Court reporters have a front row seat to what's going on inside the nation's courtrooms. Because they transcribe court proceedings word-for-word, they must pay close attention. Some court reporters also provide captioning for television programs or public-speaking engagements. The average annual wage for court reporters as of May 2010 was $47,000, or $22.93 per hour, according to the U.S. Bureau of Labor Statistics.

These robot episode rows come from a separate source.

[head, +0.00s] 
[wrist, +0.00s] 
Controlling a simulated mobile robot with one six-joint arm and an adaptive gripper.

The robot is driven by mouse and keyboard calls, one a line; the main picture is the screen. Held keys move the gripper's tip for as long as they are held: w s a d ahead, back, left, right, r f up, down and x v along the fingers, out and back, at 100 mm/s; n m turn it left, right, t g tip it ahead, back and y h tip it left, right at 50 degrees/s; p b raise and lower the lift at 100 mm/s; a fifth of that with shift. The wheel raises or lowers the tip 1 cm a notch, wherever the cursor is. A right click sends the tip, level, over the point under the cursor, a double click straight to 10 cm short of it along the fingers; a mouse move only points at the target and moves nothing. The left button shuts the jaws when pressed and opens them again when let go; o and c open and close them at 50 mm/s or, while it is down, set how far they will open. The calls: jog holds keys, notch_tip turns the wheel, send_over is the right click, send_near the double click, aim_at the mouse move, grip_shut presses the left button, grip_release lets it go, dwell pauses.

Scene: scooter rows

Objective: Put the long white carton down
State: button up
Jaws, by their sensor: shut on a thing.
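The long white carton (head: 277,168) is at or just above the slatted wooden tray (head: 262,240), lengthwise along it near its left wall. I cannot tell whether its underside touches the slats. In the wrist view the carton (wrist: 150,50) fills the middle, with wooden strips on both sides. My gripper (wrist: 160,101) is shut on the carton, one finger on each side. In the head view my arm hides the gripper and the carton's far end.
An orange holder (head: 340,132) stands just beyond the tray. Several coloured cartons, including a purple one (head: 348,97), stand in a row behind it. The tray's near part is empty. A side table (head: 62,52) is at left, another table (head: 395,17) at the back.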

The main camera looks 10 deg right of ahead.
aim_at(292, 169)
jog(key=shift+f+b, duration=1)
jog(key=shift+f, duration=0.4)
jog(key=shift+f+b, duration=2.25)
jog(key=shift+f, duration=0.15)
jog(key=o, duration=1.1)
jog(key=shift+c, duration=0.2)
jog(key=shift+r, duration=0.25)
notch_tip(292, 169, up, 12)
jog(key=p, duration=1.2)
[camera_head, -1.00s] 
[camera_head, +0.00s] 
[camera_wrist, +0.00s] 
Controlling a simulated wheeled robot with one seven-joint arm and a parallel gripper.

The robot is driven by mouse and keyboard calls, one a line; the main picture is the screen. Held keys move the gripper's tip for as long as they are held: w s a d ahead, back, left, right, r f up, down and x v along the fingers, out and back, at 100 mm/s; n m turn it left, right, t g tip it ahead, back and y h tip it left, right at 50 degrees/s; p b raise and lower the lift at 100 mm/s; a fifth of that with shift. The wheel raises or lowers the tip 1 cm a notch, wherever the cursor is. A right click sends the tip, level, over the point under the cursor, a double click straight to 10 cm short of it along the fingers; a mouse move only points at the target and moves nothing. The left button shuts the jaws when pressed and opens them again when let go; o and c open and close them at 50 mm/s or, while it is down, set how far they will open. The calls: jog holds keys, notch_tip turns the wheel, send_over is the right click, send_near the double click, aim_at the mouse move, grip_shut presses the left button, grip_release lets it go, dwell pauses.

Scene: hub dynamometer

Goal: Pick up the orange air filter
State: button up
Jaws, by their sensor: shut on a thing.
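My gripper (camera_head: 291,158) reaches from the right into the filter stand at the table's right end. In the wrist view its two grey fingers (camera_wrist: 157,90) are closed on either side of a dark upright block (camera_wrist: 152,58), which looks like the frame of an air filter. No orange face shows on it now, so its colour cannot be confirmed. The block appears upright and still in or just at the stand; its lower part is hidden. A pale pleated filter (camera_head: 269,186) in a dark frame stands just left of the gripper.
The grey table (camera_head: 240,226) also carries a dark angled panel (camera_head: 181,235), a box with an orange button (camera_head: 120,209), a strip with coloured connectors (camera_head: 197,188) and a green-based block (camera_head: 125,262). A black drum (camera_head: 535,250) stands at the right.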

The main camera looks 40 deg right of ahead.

In addition to a high school diploma, many court reporters obtain post-secondary training at a community colleges or a technical institute. Training varies based on the transcription method used. A student can expect to complete training in steno masks and digital recording in about six months. Students typically earn a certificate of completion for a steno mask program. Stenography programs, which require the use of a stenotype machines, take between two to four years to complete. Graduates typically receive an associate degree. Courses in both types of programs include grammar, legal procedures and courtroom terminology.
Rate Per Page
Each state sets its own rate per page for court reporters. Among the 33 states listed on the website National Center for State Courts, the least court reporters were paid per page was $1.50 and the most was $4.10. Among 11 states the rates were as follows Alabama, $3.50; Arkansas, $4.10; Colorado, $2.35; Connecticut, $3.00; Washington, D.C., $3.65; Delaware, $3.00; Georgia, $3.78; Hawaii, $3.25; Idaho, $3.25; Kansas, $2.75 and Wisconsin, $1.50.
Most states also pay court reporters a per page fee for photocopying. The rate per page for court reporters differs by state. For example, in Oregon, the rate is $.25, in Michigan, it's $.30, in North Dakota, it's $.35, in Alabama, Arkansas, Kansas, Maine, Minnesota, Montana, Nebraska, New Jersey and Wisconsin, it's $.50; in South Carolina, it's $.75; in West Virginia, it's $1.00 and in Hawaii and Massachusetts, it's $1.50.
The BLS projects job growth to increase by 14 percent for court reporters through 2020, which is the same as for all surveyed occupations. The BLS indicates demand for court reporters will increase outside the courtroom due to new federal legislation requiring Internet captioning. Court reporters will also be in demand to supply captioning for new television programs and Internet broadcasts. As the baby boomer generation ages, more court reporters will be needed to provide real-time captioning.
2016 Salary Information for Court Reporters
Court reporters earned a median annual salary of $51,320 in 2016, according to the U.S. Bureau of Labor Statistics. On the low end, court reporters earned a 25th percentile salary of $36,870, meaning 75 percent earned more than this amount. The 75th percentile salary is $72,400, meaning 25 percent earn more. In 2016, 19,600 people were employed in the U.S. as court reporters.